_DATASET SECTION_:
◇ ◇ ◇

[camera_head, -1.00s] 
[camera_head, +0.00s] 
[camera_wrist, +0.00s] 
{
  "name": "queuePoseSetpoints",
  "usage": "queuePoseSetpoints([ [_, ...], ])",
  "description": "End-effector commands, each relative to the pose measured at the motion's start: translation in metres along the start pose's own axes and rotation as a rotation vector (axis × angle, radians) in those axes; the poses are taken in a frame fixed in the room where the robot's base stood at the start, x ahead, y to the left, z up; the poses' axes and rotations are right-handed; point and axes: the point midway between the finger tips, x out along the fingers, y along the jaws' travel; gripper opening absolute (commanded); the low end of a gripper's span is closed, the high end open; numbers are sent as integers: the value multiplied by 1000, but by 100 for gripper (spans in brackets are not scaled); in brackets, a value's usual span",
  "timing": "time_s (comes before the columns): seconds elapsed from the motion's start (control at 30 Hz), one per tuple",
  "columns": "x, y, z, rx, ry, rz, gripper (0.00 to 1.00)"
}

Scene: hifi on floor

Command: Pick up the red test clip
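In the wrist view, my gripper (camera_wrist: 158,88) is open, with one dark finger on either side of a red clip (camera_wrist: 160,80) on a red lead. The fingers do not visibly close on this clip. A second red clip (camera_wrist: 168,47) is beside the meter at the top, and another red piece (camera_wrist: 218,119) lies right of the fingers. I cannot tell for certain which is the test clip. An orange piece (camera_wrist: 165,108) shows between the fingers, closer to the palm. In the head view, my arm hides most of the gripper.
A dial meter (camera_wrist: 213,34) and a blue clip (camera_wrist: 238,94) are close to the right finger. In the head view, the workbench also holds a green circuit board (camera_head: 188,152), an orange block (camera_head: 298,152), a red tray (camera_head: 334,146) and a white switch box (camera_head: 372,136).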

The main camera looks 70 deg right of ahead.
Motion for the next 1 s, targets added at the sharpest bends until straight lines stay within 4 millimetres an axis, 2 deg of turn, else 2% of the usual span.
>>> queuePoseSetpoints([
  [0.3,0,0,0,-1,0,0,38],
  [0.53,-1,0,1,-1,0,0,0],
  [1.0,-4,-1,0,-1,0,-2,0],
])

◇ ◇ ◇

_GIVEN INSTRUCTION_: Retype exactly what runs from the line containing "commands, each relative" through the line containing "The main camera looks 70 deg right of ahead.", both lines included, and stop there.

_RESULT OF THE EXERCISE_:
  "description": "End-effector commands, each relative to the pose measured at the motion's start: translation in metres along the start pose's own axes and rotation as a rotation vector (axis × angle, radians) in those axes; the poses are taken in a frame fixed in the room where the robot's base stood at the start, x ahead, y to the left, z up; the poses' axes and rotations are right-handed; point and axes: the point midway between the finger tips, x out along the fingers, y along the jaws' travel; gripper opening absolute (commanded); the low end of a gripper's span is closed, the high end open; numbers are sent as integers: the value multiplied by 1000, but by 100 for gripper (spans in brackets are not scaled); in brackets, a value's usual span",
  "timing": "time_s (comes before the columns): seconds elapsed from the motion's start (control at 30 Hz), one per tuple",
  "columns": "x, y, z, rx, ry, rz, gripper (0.00 to 1.00)"
}

Scene: hifi on floor

Command: Pick up the red test clip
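In the wrist view, my gripper (camera_wrist: 158,88) is open, with one dark finger on either side of a red clip (camera_wrist: 160,80) on a red lead. The fingers do not visibly close on this clip. A second red clip (camera_wrist: 168,47) is beside the meter at the top, and another red piece (camera_wrist: 218,119) lies right of the fingers. I cannot tell for certain which is the test clip. An orange piece (camera_wrist: 165,108) shows between the fingers, closer to the palm. In the head view, my arm hides most of the gripper.
A dial meter (camera_wrist: 213,34) and a blue clip (camera_wrist: 238,94) are close to the right finger. In the head view, the workbench also holds a green circuit board (camera_head: 188,152), an orange block (camera_head: 298,152), a red tray (camera_head: 334,146) and a white switch box (camera_head: 372,136).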

The main camera looks 70 deg right of ahead.

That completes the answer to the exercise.